SIGD Reconnects with Renowned Faculty Member Eva Pfeil

Dr. Eva Pfeil

Above, left to right: Eva Pfeil, Randy Bartlett, John Landry, Glen Boyd, and Hugh Mims at Design Interaction, 1980

 

This past February, students and faculty from Auburn’s School of Industrial and Graphic Design (SIGD) had the chance to connect with Dr. Eva Pfeil, the renowned faculty member who helped to establish the industrial design program’s foundations course. Several SIGD faculty members, including program chair Shea Tillman and interim school head Chris Arnold, called Pfeil to help her celebrate her 100th birthday.

In addition to that phone call, Tillman also sent Pfeil a video to show her what the program’s facilities look like today. In the video tour of the building, he walks her through industrial design studios full of students busy at work. Students were able to wish her happy birthday and Professor Randy Bartlett, who studied with Pfeil as a student at Auburn, thanked her for the knowledge she had shared with him and stated that her influence in the program lives on.

A native of Dresden, Germany, Pfeil attended HfG-Ulm, the famed German design school, with her colleague Walter Schaer. After World War II, she left Europe to work in Tehran with her architect husband. When Schaer was hired to teach at Auburn in 1960, he recommended that the program hire Pfeil as well, and she went on to teach industrial design at Auburn from roughly 1962 to 1988. Pfeil established Auburn’s annual Design Interaction symposium, bringing industry professionals to interact with students on campus, and she and Schaer worked together to reshape the industrial design program and incorporate more systematic approaches.

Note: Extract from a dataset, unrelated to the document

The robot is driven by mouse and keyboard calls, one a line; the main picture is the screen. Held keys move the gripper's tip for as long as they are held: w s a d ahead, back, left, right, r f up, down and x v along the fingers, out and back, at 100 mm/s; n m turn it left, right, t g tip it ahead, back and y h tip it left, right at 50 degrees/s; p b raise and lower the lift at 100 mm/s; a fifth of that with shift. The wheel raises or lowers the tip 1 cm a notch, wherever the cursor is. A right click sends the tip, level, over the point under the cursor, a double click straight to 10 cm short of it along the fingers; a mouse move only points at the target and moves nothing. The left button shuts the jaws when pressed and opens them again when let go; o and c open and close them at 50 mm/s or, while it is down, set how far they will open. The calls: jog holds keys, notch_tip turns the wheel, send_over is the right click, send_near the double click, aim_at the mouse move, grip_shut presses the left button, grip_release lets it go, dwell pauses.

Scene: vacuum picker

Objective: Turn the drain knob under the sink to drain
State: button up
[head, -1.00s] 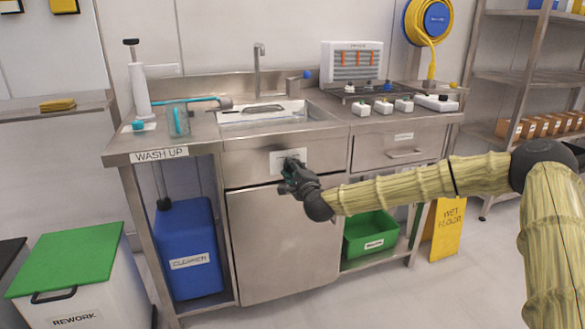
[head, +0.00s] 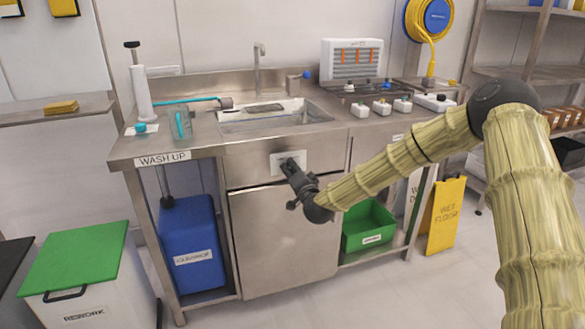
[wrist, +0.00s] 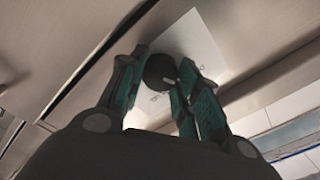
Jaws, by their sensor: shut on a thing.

With understated and thoughtful professionalism, she helped to develop Auburn’s program into one of the top programs in the world, and her contributions are especially relevant as the school celebrates Women’s History Month throughout the month of March. Tillman says that Pfeil was excited to speak with SIGD faculty and was interested to hear about the changes that have occurred over the years. “It was truly a privilege for us to talk to her,” Tillman stated. “While computers and technology have changed the tools of the profession, we were able to show her that the design foundations education she initiated in our program has endured.”